In 2006, PTO relations with the patent bar were near nadir because of a proposed set of rules that would radically change the practice of filing continuation applications. Although patent attorneys generally avoid public comment, the continuation proposal led to several hundred public submissions.(n1)
Many of the comments argued that continuations only play a minimal role in increasing pendency. Using a sample of 10,000 recently issued patents, I wanted to see whether the technology areas with the largest pendency are flooded with continuation applications. A strong correlation would indicate that the PTO was correct in its assessment that continuations are a major cause of the ‘pendency crisis.’
For each technology classification, I calculated two primary statistics: (1) the average pendency of the issued patents (months from filing the application until issuance) and (2) the prevalence of continuations (as measured by the percentage of issued patents that had either one or more non-provisional parent or multiple provisional parents).
As it turns out, there does not appear to be much correlation at all.(n2) The lack of correlation is exemplified when looking at the technology areas on the extremes. For instance, there is no overlap between the top-ten-percent of classes with the highest pendency and the top-ten-percent of classes with the highest prevalence of continuations.

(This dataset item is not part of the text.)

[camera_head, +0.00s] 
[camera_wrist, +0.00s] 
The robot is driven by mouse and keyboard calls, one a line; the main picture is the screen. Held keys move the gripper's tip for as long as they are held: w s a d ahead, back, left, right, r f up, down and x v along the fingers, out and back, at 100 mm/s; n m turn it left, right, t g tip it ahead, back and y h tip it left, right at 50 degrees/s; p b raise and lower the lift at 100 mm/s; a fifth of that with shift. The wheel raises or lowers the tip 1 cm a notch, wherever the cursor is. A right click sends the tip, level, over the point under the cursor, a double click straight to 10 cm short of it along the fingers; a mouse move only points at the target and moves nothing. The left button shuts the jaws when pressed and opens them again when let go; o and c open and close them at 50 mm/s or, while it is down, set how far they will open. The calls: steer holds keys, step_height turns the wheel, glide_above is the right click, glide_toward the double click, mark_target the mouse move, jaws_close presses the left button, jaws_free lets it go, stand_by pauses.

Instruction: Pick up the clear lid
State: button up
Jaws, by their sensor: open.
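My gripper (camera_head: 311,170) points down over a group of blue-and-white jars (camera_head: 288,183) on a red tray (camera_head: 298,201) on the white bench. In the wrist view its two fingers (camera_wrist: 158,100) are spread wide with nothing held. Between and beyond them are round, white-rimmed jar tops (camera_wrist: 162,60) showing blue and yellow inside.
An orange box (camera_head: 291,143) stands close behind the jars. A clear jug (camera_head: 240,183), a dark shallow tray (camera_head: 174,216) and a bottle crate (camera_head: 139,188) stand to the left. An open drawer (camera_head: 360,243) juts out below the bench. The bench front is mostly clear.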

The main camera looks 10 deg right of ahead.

As can be seen in the linked Google Spreadsheet, technology areas of chemistry and drugs have the highest rates of patenting continuations. For those areas, over half of the issued patents are continuations.
- Spreadsheet of Results
- Cite as Dennis Crouch, “Prosecution Data: Continuations,” Patently-O, February 23, 2007.
- n1: At this point, the rules have neither been implemented nor discarded.
- n2: I suspect that with a larger sample size, a small but statistically positive correlation would be identified.